What you are asked to do: The line containing "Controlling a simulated" marks the end: quote every line from the start of the records below through it, word for word.

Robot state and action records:
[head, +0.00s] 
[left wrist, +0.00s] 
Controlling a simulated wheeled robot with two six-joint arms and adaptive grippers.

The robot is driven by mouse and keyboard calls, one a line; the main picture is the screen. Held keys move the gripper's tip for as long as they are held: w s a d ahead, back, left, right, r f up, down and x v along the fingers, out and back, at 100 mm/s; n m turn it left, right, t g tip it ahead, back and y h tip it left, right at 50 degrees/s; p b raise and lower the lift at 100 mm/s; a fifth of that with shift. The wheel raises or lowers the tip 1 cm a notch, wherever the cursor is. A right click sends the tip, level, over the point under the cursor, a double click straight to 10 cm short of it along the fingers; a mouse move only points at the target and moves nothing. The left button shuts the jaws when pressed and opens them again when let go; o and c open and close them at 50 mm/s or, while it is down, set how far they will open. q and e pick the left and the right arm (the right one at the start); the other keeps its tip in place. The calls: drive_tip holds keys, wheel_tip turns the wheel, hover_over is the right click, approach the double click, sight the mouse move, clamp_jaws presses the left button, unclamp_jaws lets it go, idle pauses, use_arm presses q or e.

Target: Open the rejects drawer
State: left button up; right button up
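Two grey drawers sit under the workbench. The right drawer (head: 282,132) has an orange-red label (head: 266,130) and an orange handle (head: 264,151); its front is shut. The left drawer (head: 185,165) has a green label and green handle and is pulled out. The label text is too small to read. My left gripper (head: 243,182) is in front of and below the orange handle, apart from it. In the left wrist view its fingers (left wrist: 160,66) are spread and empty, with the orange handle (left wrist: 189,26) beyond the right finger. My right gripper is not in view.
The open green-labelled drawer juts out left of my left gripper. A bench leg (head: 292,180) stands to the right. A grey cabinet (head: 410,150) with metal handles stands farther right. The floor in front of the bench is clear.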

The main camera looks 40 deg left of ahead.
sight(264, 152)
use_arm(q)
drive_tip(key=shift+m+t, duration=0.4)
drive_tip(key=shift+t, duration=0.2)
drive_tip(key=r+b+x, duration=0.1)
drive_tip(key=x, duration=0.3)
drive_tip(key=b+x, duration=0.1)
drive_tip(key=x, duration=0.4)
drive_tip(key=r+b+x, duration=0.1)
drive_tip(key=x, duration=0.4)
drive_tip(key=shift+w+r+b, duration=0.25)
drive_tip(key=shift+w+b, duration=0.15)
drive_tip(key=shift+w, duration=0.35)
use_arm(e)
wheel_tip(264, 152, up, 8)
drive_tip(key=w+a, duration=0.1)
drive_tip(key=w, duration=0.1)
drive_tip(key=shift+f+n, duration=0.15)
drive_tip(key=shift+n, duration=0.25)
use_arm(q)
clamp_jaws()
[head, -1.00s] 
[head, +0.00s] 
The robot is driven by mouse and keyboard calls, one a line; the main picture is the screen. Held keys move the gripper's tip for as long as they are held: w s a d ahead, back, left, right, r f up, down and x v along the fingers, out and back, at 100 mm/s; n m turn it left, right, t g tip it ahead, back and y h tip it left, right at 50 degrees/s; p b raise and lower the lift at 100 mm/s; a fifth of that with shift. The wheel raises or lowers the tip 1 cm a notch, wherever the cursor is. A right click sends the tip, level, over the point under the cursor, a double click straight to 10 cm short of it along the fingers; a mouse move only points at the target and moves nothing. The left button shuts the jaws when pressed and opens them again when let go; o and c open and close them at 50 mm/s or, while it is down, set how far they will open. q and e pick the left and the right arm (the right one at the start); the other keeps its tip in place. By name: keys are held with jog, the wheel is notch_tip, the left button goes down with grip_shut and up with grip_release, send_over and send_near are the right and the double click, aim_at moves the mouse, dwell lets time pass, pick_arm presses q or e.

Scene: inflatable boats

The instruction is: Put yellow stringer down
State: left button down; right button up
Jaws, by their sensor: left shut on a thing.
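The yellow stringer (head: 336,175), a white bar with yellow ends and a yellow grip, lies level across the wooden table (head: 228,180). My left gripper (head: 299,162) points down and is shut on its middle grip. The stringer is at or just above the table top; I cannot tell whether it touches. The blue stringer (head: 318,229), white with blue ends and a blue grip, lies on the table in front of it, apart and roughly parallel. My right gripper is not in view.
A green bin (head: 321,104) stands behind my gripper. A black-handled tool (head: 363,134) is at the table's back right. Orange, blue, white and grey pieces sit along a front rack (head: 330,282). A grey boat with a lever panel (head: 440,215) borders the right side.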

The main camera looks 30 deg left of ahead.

Answer for this exercise:
[head, +0.00s] 
[left wrist, +0.00s] 
Controlling a simulated wheeled robot with two six-joint arms and adaptive grippers.

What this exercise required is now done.